Ortadoğu uzmanlarının görüşü ise şöyle:
“Suriye’de IŞİD, Türkiye’nin güney sınırı boyunca ciddi bir yapılanma içerisinde. Bir yıl önceki Suriye haritasıyla bugünkü arasında büyük fark var. Bu süreçte muhaliflere ait bölgeleri yağmalayan IŞİD, rejimin toprak bütünlüğüne ise katkı sağlıyor. 10 bin militanla Halep’in doğusuna yerleşen IŞİD’ın en büyük hedefi ise Suriye petrolünün bulunduğu bölgede hâkimiyet ilan etmek. IŞİD El Kaide bağlantılı olarak Suriye’de yapılanmaya girdikten sonra El Kaide çatısından ayrılıp, başına buyruk bir şekilde savaşa dahil olması haritadaki renkler değiştirdi.

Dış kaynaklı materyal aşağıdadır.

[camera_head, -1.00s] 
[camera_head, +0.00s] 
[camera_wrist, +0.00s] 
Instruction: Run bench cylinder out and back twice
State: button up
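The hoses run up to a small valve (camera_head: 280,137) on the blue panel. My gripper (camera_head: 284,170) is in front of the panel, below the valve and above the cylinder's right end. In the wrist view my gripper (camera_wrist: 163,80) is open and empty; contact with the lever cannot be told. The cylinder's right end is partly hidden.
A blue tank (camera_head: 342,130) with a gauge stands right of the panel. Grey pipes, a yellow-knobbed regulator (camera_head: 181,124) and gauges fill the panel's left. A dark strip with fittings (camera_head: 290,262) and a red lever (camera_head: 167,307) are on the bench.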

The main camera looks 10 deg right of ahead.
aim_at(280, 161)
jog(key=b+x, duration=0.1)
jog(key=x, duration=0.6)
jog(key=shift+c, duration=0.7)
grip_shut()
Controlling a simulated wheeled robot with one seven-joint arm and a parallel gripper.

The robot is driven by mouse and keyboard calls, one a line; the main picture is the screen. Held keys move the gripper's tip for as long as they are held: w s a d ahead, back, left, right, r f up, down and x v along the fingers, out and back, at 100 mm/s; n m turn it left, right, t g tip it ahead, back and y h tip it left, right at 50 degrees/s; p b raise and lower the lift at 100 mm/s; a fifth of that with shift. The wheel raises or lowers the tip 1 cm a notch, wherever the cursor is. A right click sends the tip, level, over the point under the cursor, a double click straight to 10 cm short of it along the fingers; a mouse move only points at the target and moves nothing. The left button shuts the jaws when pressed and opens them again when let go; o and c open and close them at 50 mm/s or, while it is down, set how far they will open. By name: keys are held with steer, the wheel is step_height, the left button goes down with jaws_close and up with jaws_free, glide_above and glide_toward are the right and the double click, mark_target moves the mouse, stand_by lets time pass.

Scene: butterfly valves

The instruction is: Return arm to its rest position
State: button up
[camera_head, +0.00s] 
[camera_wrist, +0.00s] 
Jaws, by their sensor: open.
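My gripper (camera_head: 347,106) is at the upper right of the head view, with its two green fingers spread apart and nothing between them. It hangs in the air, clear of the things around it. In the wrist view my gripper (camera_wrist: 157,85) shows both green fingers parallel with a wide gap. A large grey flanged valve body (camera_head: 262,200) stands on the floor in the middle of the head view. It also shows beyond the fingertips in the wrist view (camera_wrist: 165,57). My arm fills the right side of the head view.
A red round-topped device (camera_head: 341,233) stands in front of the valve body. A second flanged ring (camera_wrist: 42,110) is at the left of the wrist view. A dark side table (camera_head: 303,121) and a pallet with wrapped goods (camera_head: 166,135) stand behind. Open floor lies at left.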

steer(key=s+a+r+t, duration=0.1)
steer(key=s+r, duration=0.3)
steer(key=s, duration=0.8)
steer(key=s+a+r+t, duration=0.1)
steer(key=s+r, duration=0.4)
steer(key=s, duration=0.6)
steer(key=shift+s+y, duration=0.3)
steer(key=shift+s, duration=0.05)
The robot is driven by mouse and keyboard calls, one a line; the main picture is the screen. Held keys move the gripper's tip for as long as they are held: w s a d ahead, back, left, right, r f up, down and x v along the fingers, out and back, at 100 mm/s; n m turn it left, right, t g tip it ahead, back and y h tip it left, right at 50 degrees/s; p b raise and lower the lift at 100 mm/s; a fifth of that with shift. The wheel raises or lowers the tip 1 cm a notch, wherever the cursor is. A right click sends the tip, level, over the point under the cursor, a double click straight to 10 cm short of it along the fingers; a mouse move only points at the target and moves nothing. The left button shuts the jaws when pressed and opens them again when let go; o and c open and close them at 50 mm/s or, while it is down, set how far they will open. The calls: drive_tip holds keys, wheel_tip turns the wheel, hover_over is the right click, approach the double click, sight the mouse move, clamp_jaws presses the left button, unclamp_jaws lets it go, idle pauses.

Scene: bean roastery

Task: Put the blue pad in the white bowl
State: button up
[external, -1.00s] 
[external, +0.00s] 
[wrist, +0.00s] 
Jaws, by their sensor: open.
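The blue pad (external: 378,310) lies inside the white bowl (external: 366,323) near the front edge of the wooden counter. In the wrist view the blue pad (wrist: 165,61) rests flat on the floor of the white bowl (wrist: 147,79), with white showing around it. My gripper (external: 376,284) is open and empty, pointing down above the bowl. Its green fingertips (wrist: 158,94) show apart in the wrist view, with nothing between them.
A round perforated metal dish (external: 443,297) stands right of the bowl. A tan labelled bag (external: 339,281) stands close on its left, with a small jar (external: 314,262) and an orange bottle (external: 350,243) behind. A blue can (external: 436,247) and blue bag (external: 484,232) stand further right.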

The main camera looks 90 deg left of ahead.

Muhalifler, bir yıl önce hakim olduğu bölgelerin çoğunu IŞİD’a, bir bölümünü ise rejime kaptırdı. Özetle IŞİD, Türkiye sınırında ayrıca Türkiye’nin yurtdışındaki tek kara parçası olan Halep’in doğusundaki Süleyman Şah türbesinin bulunduğu alandan itibaren, Kürtlerin hakim olduğu Irak sınırı yakınlarındaki Haseki’ye kadar egemenlik kurmuş durumda. Şu an 10 bine yaklaşan silahlı üyesini Halep’in Cerablus, Münbiç ilçeleriyle Rakka’da konuşlandıran IŞİD, Suriye petrol bölgesinde mutlak egemenlik ilan etmek peşinde. Sadece bu haritalara bakarak bile IŞİD’ın Suriye’de önce rejim ardından kendi adına çalıştığını söylemek mümkün.”
Şu noktaya da dikkat:
Şu an ülkenin batı bloğu Esad rejiminin elinde bulunuyor. Bir yıl içerisinde rejim muhaliflerin eline geçen orta Halep’in kuzeyindeki bölümlerin kontrolünü yeniden sağladı. Bununla birlikte devreye giren IŞİD, muhaliflere büyük bir darbe vurarak, Türkiye’nin güneyi, Suriye’nin kuzeyinde ciddi bir yapılanma içerisine girdi. Şu an Halep’in doğusundan başlayarak, Cerablus, Münbiç gibi Halep ilçelerinin yanı sıra Rakka ile Rakka’nın doğusundaki Haseki’ye kadar olan alan IŞİD’in kontrolüne geçmiş durumda. Bu bölgelerin en büyük özelliği ise Suriye petrolünün yaklaşık yüzde 60’ını bünyesinde bulundurması.
Dikkat edilecek olursa Ortadoğu’da kimin eli kimin cebinde belli değil. Üstelik, kim kime çalışıyor bunu da çözmek zor. Böyle bir ortamda çok dikkat etmek ve adımları da buna göre atmak gerekiyor. Özellikle de bu terörist gruplara kesinlikle inanmamak en doğru olanıdır. Biz bu nedenlerden dolayı Türkiye’nin artık bu politikalarında köklü değişikliklere gitmesi gerektiğini söylüyoruz.